▶ **Task objective**:
Reproduce each line exactly, including spacing and punctuation.

● ● ●

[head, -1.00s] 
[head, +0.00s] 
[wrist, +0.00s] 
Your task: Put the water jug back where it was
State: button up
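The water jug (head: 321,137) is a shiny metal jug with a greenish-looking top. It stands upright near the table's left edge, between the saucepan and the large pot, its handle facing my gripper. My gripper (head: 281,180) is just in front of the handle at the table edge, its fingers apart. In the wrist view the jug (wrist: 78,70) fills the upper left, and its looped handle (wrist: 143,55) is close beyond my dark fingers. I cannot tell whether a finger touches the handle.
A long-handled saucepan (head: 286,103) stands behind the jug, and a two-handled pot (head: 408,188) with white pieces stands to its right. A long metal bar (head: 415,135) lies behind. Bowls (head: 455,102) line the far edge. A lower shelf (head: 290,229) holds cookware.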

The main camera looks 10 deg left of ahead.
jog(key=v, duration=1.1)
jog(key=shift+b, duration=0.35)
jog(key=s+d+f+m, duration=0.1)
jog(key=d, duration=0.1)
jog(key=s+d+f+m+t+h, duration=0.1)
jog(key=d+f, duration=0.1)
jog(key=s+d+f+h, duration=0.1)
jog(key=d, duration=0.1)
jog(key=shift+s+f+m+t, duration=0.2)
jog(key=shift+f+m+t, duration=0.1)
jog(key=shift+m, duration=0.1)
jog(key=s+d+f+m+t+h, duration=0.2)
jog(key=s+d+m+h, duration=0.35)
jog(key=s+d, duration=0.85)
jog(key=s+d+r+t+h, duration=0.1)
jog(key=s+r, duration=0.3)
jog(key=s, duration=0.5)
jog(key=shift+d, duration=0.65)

● ● ●

▶ **Answer below**:
[head, -1.00s] 
[head, +0.00s] 
[wrist, +0.00s] 
Your task: Put the water jug back where it was
State: button up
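The water jug (head: 321,137) is a shiny metal jug with a greenish-looking top. It stands upright near the table's left edge, between the saucepan and the large pot, its handle facing my gripper. My gripper (head: 281,180) is just in front of the handle at the table edge, its fingers apart. In the wrist view the jug (wrist: 78,70) fills the upper left, and its looped handle (wrist: 143,55) is close beyond my dark fingers. I cannot tell whether a finger touches the handle.
A long-handled saucepan (head: 286,103) stands behind the jug, and a two-handled pot (head: 408,188) with white pieces stands to its right. A long metal bar (head: 415,135) lies behind. Bowls (head: 455,102) line the far edge. A lower shelf (head: 290,229) holds cookware.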

The main camera looks 10 deg left of ahead.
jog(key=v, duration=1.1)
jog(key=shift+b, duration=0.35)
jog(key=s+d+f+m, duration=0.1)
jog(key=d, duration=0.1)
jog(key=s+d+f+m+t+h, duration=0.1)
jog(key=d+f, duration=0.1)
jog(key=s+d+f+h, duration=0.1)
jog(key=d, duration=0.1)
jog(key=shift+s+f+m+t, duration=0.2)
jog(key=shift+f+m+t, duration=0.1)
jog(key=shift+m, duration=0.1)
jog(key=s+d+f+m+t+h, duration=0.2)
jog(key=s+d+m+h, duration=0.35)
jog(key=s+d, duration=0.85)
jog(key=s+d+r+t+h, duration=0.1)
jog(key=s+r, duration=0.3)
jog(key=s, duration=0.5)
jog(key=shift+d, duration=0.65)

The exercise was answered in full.